Ist deren Existenz nun staatlich privilegiert, ist die „Elite“ wieder bei sich selbst, statt beim Volke, welches ja in demokratischer Verfassung der eigentliche Souverän sein soll, von dem alle Staatsgewalt ausgeht. Zugleich wird aber auch Religions- und Kirchenkritik sofort in die Ecke der politischen Systemgegnerschaft gedrängt.

Damit ist zum zweiten das Interesse staatlicher Instanzen an der Verbreitung religiösen Glaubens gegeben: Die allgemein autoritätsgläubige Geisteshaltung der angeblich „mündigen“ Staatsbürger soll prinzipiell religiös sein, den Mittlern „höherer Interessen“ und „höheren Willens“ auch in der Politik ohne eigene Prüfung blind gläubig folgen. Daher auch die immer wiederkehrende Verketzerung von Aufklärung und Vernunft als Geisteshaltungen sowie der konfessionell nicht gebundenen Menschen, die Vernunft geltend machen und für Prinzipien der Aufklärung in unserer Zeit eintreten. Der spätbürgerliche Staat bedarf des religiösen Irrationalismus aus sehr irdischen Gründen des politischen Machterhalts.

Unsere Forderung richtet sich auf die reale Trennung von Staat und Kirche. Sie ist aktueller denn je, und wir sollten den Kampf um ihre Durchsetzung mit großer Intensität fortsetzen. Indes kann das nur eine Seite der Herausforderung für uns sein.
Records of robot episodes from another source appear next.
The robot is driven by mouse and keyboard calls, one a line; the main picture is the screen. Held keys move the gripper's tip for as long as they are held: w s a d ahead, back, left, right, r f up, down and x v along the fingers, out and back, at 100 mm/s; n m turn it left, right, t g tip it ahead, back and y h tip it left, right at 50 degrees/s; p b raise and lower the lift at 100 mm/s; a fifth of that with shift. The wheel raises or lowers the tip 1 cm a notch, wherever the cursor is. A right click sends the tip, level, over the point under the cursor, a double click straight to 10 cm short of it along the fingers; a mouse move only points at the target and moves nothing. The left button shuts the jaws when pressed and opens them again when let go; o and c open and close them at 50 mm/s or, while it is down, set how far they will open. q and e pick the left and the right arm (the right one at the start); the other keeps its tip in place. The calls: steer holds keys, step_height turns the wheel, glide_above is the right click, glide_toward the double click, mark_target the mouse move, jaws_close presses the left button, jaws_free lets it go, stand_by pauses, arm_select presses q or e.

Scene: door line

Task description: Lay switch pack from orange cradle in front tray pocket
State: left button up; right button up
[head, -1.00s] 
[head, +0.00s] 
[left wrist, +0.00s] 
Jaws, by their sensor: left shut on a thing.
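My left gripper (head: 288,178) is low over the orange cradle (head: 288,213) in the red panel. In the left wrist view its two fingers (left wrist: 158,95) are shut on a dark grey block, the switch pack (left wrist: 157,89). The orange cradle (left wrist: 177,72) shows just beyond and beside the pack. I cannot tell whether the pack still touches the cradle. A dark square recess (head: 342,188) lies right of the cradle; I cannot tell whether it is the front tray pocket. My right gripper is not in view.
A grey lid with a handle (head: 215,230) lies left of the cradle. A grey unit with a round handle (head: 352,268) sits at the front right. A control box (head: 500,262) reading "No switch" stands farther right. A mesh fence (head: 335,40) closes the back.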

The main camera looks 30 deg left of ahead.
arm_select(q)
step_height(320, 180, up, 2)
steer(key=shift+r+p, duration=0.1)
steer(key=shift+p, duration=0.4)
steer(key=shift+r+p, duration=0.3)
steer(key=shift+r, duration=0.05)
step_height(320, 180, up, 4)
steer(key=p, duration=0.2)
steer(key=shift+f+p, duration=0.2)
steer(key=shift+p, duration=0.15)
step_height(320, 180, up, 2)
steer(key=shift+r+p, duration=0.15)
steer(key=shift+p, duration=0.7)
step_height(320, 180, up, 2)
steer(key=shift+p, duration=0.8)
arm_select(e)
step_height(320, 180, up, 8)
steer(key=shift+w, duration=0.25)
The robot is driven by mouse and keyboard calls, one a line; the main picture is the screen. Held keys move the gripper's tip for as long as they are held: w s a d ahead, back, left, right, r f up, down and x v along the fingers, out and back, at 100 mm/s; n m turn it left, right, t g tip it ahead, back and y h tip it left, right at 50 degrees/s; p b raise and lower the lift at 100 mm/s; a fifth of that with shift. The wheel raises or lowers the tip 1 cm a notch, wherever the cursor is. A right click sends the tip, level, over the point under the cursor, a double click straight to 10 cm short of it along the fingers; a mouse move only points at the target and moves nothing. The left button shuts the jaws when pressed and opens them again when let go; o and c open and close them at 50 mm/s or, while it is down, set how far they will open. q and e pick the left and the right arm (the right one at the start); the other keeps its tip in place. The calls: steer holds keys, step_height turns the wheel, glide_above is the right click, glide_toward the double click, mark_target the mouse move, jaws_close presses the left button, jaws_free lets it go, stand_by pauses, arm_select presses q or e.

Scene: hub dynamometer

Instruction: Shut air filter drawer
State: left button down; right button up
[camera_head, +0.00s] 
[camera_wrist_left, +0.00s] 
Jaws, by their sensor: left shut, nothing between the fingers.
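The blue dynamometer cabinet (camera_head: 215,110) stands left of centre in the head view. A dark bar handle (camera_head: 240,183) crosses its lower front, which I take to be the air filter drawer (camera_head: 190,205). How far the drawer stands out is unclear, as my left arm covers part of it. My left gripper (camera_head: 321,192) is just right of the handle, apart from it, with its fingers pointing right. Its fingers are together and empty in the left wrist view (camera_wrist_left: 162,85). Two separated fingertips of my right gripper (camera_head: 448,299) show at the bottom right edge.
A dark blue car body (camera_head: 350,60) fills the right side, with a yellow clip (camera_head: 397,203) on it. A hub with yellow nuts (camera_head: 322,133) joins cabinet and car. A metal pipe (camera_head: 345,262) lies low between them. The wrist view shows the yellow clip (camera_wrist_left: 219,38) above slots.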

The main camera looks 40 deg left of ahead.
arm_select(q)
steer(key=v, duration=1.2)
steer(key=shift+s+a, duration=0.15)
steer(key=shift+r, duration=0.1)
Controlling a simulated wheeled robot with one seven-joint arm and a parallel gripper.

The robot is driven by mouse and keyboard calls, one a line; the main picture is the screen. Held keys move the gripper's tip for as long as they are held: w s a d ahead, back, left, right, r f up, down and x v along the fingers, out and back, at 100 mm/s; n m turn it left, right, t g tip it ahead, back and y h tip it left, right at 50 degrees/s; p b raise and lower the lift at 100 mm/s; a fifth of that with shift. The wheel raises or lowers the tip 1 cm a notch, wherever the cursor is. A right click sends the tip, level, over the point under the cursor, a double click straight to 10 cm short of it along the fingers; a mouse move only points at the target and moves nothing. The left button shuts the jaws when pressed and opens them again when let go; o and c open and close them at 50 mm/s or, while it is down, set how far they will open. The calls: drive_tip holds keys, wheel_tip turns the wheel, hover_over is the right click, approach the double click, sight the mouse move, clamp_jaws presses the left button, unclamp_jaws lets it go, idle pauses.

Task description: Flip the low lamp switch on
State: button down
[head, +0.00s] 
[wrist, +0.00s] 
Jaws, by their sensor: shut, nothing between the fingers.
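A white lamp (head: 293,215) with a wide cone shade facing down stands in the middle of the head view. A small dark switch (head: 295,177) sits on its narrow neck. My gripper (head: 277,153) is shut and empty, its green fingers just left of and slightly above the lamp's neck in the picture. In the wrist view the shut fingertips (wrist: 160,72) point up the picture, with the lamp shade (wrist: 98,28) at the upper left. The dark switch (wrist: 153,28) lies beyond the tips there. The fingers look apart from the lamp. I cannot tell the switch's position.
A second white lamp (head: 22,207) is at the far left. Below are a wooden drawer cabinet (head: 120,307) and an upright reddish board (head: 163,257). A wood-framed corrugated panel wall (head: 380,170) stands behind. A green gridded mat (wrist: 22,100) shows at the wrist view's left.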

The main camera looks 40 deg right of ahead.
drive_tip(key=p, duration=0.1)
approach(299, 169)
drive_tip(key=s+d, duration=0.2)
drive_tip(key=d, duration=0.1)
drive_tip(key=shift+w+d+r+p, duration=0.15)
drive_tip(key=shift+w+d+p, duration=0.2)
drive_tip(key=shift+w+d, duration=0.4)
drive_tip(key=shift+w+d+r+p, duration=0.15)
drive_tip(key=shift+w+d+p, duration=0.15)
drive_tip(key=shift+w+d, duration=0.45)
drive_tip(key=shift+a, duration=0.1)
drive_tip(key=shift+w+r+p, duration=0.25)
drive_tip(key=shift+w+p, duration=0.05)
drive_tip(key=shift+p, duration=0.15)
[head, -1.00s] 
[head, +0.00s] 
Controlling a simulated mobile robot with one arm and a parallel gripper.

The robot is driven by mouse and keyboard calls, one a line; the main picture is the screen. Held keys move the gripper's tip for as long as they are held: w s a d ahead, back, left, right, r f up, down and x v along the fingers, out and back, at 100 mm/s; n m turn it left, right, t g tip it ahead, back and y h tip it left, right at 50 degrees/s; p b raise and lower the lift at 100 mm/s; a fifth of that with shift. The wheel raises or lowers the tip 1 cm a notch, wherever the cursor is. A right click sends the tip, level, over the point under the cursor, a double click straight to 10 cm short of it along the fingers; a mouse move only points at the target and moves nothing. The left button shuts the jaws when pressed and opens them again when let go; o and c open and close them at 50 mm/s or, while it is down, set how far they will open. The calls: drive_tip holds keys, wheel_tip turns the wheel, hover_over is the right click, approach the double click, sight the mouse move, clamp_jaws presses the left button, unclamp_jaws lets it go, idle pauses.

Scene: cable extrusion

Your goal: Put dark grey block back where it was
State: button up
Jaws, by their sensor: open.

Es gibt in unserer Gegenwart genügend schwerwiegende Gründe, uns eigene weitergehende Aktivitäten zu überlegen.

Im Grunde leben wir in einer Zeitenwende, in der qualitative Veränderungen des gesamten gesellschaftlichen und individuellen Lebens vor sich gehen, die den Akzent weltanschaulichen und ethischen Denkens auf Fragen nach dem Wesen des Menschen, des menschlichen Zusammenlebens in unserer Zeit und damit auch auf Grundprobleme der Ethik setzen, auch für traditionelle Fragestellungen.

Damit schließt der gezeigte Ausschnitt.